Посмотрим, кто окажется прав.
8 сентября 2000 г.
В определенных политических кругах Москвы, назовем их близкими к либеральным и демократическим, висит какое-то тяжелое и одновременно ироническое недоумение. Дескать, что-то идет не так, не в ту сторону, не к тем целям, не теми методами. <...>
Сиюминутно анализируя ситуацию с верховной властью России — можно испытывать недоумение и раздражение. Но стоит обернуться назад — сразу станет ясно, как мы дошли до жизни такой.
Другое дело, как эту «такую» жизнь оценивать, как к ней относиться, пытаться ли ей противостоять, или просто плыть по течению, или возводить плотины на самых опасных поворотах течения.
В этом, а не в оценке нынешнего положения дел — гражданский и политический выбор каждого.
МЫ В СЕРЕДИНЕ, А НЕ В КОНЦЕ ПРОЦЕССА
Процесс, собственно, развивался так.
Вот четыре этапа, спрямляя тенденции и отбрасывая нюансы, ельцинского правления.
1991—1993 годы. Одни делили власть, другие — брали собственность.
543
1994—1996 годы. Те, кому удалось получить всю власть, обратили свои взоры к собственности. Но оказалось, что многое, самое сладкое, уже в чьих-то руках. Собственность, то есть и финансовые ресурсы страны, оказались не в руках власти.

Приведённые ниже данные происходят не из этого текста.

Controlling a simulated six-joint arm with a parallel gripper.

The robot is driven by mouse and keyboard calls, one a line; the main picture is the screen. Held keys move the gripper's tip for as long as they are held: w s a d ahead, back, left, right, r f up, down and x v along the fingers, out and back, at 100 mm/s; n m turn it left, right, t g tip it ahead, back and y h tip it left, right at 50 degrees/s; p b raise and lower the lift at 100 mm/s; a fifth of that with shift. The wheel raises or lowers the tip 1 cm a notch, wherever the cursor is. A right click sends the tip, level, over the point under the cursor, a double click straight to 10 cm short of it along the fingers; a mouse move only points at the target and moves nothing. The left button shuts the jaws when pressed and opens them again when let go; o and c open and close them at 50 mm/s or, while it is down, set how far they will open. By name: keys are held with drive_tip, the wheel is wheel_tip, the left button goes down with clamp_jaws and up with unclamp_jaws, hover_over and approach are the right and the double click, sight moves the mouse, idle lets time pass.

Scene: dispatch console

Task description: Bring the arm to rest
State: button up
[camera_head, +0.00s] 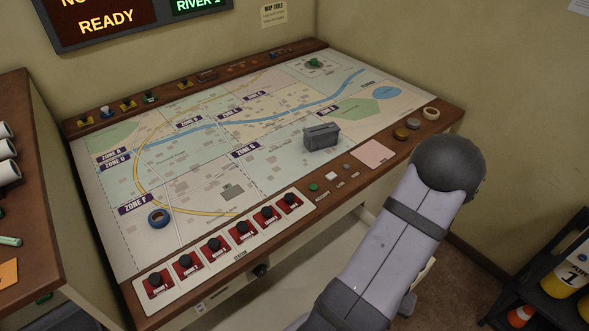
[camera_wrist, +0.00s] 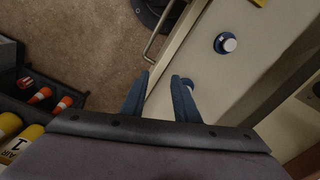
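My arm (camera_head: 385,250) reaches up from the bottom right of the head view, beside the right front edge of the map console (camera_head: 210,237). My gripper is hidden behind the arm in that view. In the wrist view my gripper (camera_wrist: 160,92) shows two dark blue fingers with a clear gap between them. It is open, with nothing between the fingertips.
A dark shelf (camera_head: 545,305) with yellow cylinders and orange cones stands at the right. A metal handle (camera_wrist: 165,30) shows in the wrist view.

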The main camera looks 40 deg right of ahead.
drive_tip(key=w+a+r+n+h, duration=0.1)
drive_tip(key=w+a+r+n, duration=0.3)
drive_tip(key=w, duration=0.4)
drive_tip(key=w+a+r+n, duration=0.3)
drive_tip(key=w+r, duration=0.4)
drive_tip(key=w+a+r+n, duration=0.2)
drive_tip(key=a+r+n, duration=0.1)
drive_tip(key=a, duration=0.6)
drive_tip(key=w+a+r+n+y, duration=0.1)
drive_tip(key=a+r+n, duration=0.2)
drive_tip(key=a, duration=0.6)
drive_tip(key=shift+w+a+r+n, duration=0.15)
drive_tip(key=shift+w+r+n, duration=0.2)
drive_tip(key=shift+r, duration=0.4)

А она у нас хоть и новая, да со старыми привычками: привыкла распоряжаться деньгами всей страны.
Оказавшись в действительно новой для себя ситуации, власть приуныла, ибо поняла, что попала в ловушку собственных реформ, проведенных так, что и у нее самой денег не осталось, и у народа, у которого деньги взять легко (налогами или вообще конфискационно). Власть осознала, что оказалась и без финансов, и без социальной опоры. А на носу — выборы, где у нее, власти, без денег и избирателей шансов никаких.
1996 год. Власть от безысходности начала готовиться к государственному перевороту и отмене выборов.
Но собственники оказались более конструктивными. Они предложили власти сохранить ее (и себя, разумеется) без потрясений, соблюдая приличия. В обмен на еще большую собственность.
1996—2000 годы. Собственники, достигнув успеха на выборах, ощутили свою силу. Они (с помощью СМИ — это важно) сделали то, что не могла власть и не хотел народ (другое дело, что коммунистов народ хотел еще меньше).